The suppliers have not benefited from any real pricing power because their end consumer is the automakers. They're not really changing pricing on a real-time basis. So they've been really getting hit in a way that the dealers and the automakers have not by just the pure volume decline. They're just eating it pretty hard on this volume decline. So I think as we look forward on a relative basis, the suppliers are likely to do a lot better if the semiconductor chip shortage issue works out and other supply chain constraints get worked out, and we see a real volume lift.
I think the automakers and dealers will also do fairly well. But on relative to expectations and where people are thinking about how they're thinking about these stocks and the different links in the value chain, the suppliers are the most depressed and have been hit the hardest fundamentally because they haven't had the benefit of pricing power at the consumer level.
BRAD SMITH: John, at this point in time, is it more beneficial for a potential buyer, prospective buyer, to get a used car or a new car? That's all they're thinking about right now.

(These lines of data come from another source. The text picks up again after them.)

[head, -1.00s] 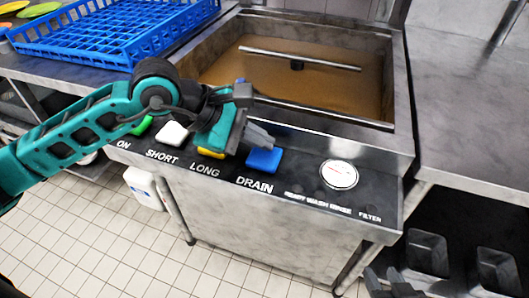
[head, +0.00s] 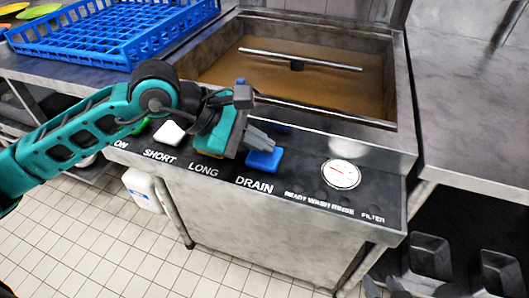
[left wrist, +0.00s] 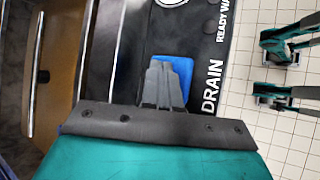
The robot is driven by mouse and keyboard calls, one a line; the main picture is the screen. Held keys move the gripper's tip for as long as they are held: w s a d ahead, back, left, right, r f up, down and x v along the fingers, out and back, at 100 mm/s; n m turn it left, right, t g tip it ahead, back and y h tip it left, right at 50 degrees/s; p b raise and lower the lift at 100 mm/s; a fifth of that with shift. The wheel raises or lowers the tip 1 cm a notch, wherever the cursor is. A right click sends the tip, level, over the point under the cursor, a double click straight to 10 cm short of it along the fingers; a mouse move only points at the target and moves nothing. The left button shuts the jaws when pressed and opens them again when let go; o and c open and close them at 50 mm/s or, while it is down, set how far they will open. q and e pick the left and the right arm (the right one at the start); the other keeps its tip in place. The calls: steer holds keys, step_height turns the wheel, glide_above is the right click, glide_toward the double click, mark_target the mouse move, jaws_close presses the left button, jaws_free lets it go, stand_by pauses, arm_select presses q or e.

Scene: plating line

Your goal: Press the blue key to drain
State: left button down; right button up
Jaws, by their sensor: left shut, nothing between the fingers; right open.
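The blue key (head: 264,160) sits on the black panel strip above the word DRAIN. In the left wrist view the blue key (left wrist: 181,68) is partly hidden behind my fingers. My left gripper (head: 270,146) is shut and empty, with its fingertips at the key's back edge in the head view. In the left wrist view my left gripper (left wrist: 157,64) overlaps the key. I cannot tell whether the tips touch it. My right gripper (head: 376,289) is open, low at the bottom edge of the head view and mostly cut off.
The white key (head: 171,133) and green key stand further left; my gripper mostly hides the yellow one. A round gauge (head: 341,173) is right of the blue key. Behind is a basin of brown water (head: 300,85) with metal bars. A blue rack (head: 110,40) stands back left.

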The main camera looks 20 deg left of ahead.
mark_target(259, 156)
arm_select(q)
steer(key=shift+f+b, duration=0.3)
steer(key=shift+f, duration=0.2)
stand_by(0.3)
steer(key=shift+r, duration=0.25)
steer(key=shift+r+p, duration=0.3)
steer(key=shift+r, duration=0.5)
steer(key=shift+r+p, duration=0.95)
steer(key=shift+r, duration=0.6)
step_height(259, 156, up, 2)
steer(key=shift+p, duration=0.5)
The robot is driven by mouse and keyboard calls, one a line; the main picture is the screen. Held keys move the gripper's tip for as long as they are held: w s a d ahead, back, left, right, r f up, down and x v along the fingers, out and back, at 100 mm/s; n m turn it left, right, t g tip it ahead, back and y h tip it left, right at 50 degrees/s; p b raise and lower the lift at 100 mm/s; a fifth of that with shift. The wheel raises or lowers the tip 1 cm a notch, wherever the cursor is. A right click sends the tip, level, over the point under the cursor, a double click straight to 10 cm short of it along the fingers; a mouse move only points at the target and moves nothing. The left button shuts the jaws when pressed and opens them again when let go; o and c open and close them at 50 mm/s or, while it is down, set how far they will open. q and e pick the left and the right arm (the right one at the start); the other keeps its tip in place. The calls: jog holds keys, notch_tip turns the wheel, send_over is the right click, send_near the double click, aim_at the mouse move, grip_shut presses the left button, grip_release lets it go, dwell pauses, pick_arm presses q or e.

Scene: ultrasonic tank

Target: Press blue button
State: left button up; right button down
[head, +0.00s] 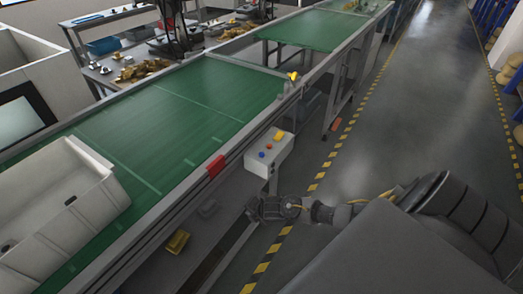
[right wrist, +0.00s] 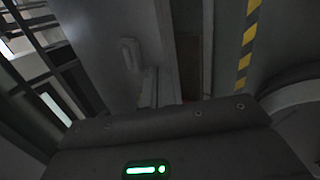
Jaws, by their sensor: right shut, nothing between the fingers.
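A pale control box (head: 270,158) is mounted at the side of the conveyor in the head view. It carries a small blue button (head: 262,154), a red button (head: 269,147) and a yellow button (head: 279,135). My right gripper (head: 253,208) is below the box in the picture, over the floor side of the conveyor, apart from the buttons. It is shut and empty. In the right wrist view, the gripper body with a green light fills the bottom, and no button can be made out. My left gripper is not in view.
The green conveyor belt (head: 180,100) runs diagonally, with a white bin (head: 60,215) on it at left. A red piece (head: 216,166) sits on its rail. A yellow item (head: 177,242) lies below. Open floor (head: 420,100) with yellow-black tape (head: 337,143) is at right.

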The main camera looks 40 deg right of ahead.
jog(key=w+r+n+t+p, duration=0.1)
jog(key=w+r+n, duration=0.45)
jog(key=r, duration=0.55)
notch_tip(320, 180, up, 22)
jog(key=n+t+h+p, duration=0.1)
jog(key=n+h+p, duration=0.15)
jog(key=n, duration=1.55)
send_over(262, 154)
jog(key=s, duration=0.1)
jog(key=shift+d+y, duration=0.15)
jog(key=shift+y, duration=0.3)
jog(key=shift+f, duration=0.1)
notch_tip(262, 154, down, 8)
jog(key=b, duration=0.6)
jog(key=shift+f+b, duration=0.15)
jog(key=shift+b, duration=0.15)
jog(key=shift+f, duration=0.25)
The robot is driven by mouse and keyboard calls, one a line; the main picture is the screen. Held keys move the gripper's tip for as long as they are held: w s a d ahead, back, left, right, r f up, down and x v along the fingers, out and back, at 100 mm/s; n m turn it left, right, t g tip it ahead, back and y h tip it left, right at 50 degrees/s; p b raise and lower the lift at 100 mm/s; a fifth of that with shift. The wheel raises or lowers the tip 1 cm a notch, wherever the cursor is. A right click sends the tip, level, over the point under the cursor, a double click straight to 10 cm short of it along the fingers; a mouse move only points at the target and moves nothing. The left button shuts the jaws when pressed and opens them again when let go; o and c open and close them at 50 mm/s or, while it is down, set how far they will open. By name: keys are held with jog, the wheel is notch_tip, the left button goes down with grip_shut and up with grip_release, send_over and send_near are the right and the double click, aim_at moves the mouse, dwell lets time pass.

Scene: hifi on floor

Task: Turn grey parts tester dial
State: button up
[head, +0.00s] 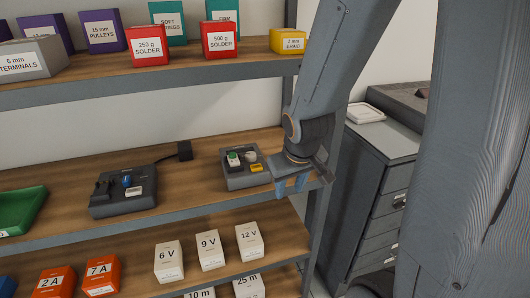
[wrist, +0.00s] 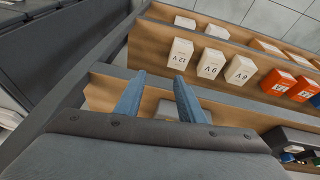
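Two devices stand on the middle shelf in the head view, and no readable label shows which is the parts tester. The nearer one to my gripper is a small grey box (head: 245,181) with a green-and-white part, a pale round knob (head: 249,157) and a yellow part on top. Further left is a dark grey device (head: 123,202) with a blue knob (head: 127,180) and a pale label.
A shelf post (head: 318,200) stands close to my gripper's right. White voltage boxes (head: 209,250) and orange boxes (head: 102,275) fill the shelf below. A green tray (head: 20,212) lies at left. The upper shelf (head: 200,66) holds labelled boxes. A drawer cabinet (head: 385,165) stands at right.

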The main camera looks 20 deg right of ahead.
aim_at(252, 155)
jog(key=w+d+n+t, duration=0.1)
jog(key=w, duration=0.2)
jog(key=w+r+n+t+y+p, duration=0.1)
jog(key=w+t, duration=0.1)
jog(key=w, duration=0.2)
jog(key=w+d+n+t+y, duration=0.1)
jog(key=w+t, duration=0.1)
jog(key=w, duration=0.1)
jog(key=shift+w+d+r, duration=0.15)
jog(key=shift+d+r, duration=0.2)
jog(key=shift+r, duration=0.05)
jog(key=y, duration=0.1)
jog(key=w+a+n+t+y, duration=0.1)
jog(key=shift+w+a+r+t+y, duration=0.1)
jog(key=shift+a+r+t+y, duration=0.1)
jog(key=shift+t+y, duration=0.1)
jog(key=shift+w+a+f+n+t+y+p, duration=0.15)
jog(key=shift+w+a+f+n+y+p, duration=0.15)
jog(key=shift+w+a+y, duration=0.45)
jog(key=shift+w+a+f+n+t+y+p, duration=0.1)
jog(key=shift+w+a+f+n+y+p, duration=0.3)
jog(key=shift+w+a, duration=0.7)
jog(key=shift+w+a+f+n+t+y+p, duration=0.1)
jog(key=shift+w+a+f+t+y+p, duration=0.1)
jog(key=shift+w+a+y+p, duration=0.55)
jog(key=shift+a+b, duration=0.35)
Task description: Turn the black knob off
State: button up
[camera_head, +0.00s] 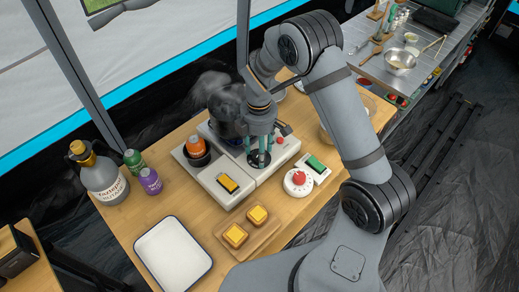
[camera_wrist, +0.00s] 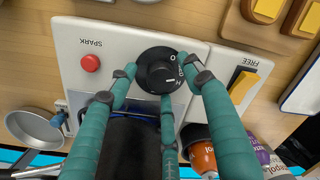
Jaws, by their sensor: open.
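The black knob (camera_wrist: 157,72) is a round dial on a white stove panel (camera_wrist: 105,48). In the wrist view, white markings show on it, with a white line at its lower right. In the head view the knob (camera_head: 259,161) is partly hidden below my gripper. My gripper (camera_wrist: 157,74) has teal fingers: one at the knob's left, one at its right, one below it in the picture. They are spread around the knob with nothing clamped; whether any tip touches it I cannot tell. My gripper (camera_head: 258,151) points down onto the panel in the head view.
A red button (camera_wrist: 90,63) marked SPARK and a yellow switch (camera_wrist: 242,85) marked FREE flank the knob. A steaming dark pot (camera_head: 226,118) stands behind. An orange can (camera_head: 196,146), a grey bottle (camera_head: 98,172) and a white tray (camera_head: 172,252) are to the left.

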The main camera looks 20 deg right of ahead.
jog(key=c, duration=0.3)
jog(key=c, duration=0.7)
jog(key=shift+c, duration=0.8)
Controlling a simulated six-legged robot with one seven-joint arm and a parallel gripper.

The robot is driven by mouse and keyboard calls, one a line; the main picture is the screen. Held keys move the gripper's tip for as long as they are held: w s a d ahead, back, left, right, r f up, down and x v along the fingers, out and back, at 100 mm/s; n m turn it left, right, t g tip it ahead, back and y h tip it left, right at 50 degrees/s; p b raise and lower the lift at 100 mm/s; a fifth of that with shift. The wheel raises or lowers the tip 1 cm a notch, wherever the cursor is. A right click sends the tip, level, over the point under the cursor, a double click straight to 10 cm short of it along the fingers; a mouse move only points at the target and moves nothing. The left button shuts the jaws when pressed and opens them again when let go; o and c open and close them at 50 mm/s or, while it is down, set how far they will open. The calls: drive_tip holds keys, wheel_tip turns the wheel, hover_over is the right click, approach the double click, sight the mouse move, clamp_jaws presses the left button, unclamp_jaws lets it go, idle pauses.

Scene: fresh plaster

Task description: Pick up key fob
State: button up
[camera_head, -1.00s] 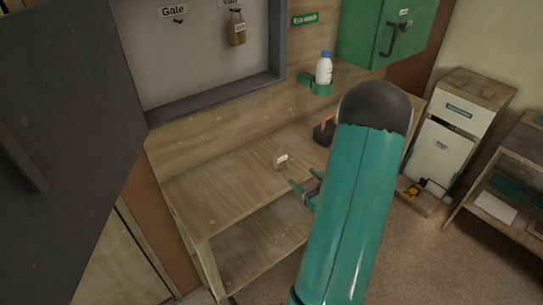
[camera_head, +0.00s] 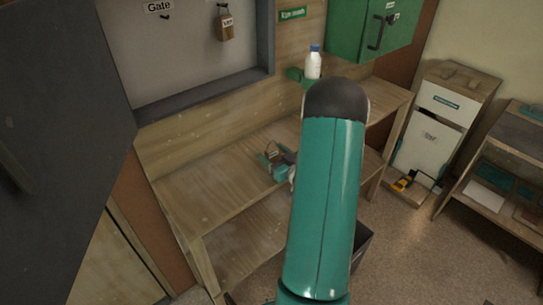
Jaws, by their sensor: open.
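A small brown key fob (camera_head: 271,149) with a pale label stands on the wooden bench, near the back wall. My gripper (camera_head: 272,160) is open and low over the bench at the fob, with its fingers seeming to lie on either side of it. I cannot tell whether they touch it. My teal arm covers the bench to the right of the gripper. Another brown fob (camera_head: 226,25) hangs on a hook in the open grey cabinet (camera_head: 205,98). The hook under the "Gate" label (camera_head: 159,7) is empty.
The cabinet's dark door (camera_head: 65,130) stands open at the left. A white bottle with a blue cap (camera_head: 313,65) sits in a green wall holder. A green wall box (camera_head: 372,30) is at upper right. The left part of the bench (camera_head: 200,190) is clear.

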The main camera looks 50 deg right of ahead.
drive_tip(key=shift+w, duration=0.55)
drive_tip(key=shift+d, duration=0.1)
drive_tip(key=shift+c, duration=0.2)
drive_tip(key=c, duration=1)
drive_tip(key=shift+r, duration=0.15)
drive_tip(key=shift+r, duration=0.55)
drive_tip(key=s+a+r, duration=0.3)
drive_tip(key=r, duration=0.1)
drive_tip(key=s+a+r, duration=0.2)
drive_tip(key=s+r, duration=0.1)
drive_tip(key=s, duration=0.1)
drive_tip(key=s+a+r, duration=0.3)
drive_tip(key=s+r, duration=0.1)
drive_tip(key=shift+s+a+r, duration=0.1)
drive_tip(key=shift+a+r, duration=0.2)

JOHN MURPHY: You know, we got a lot of moving parts here. When you look at this, the relative price of a 3 and 1/2 year old vehicle-- and some of these stats are coming from our great friends at Manheim and other used car sources-- you basically are looking at 10 to 15 points above normal on a used vehicle price relative to a new. So normal on a 3 and 1/2 year old vehicle would be around 50% to 55% used vehicle price to new vehicle price. Right now, it's in the high 60s, close to 70%. So relative to the history, the value buy was always to go to the used vehicle.
You know, right now, if you have a vehicle to trade in, you may actually be better off buying a new vehicle if you can actually find it, right? That's the big catch. Vehicles are really not that plentiful. So if you are lucky enough to own a used vehicle that's inflated in price, as opposed to buying another used vehicle, you're probably better off stepping into buying a new vehicle at the moment.